**PROBLEM REQUIREMENTS**
Would you return the run of lines that starts at the one with "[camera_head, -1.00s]" and ends at the one with "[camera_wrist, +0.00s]", ends included, exactly as written and without the images?

**Robot episode rows**
..........

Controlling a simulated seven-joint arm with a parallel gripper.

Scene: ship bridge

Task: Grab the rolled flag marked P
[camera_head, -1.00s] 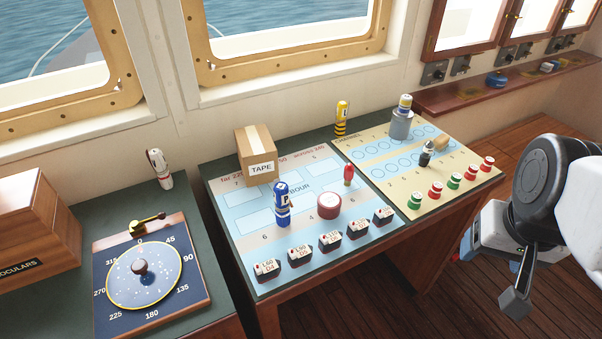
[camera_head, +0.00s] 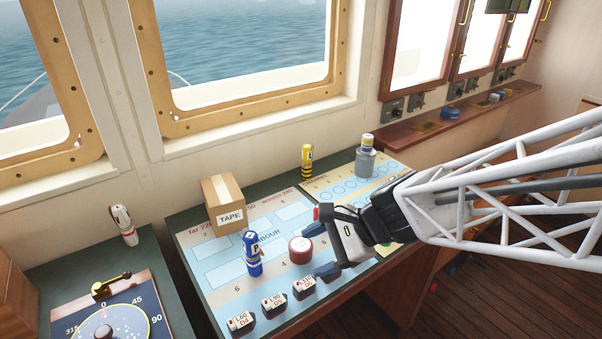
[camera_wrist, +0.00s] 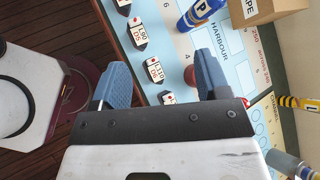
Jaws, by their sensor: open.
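The rolled flag marked P (camera_head: 253,257) is blue with white bands and a white P label. It stands upright on the blue harbour chart (camera_head: 215,266) on the desk. It also shows at the top of the wrist view (camera_wrist: 201,12), partly cut off. My gripper (camera_head: 316,243) is open and empty over the chart, to the right of the flag and apart from it. The wrist view shows its two blue fingers (camera_wrist: 160,67) spread, with the flag beyond them.
A red-sided round tin (camera_head: 300,250) stands between flag and gripper. A TAPE box (camera_head: 222,205) is behind the flag. Several labelled ship blocks (camera_head: 272,303) line the front edge. Other rolled flags stand around: yellow-black (camera_head: 307,160), white-red (camera_head: 123,225), and one on a grey cylinder (camera_head: 366,163).

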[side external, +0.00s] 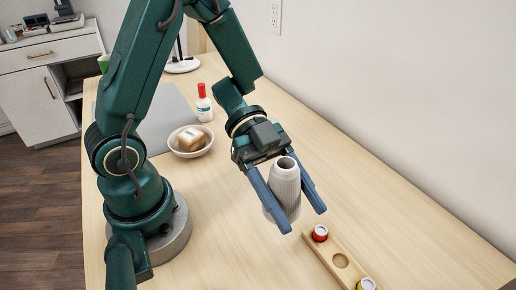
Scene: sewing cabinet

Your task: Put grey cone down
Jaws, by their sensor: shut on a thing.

..........

**THE COMPLETED TASK**
[camera_head, -1.00s] 
[camera_head, +0.00s] 
[camera_wrist, +0.00s] 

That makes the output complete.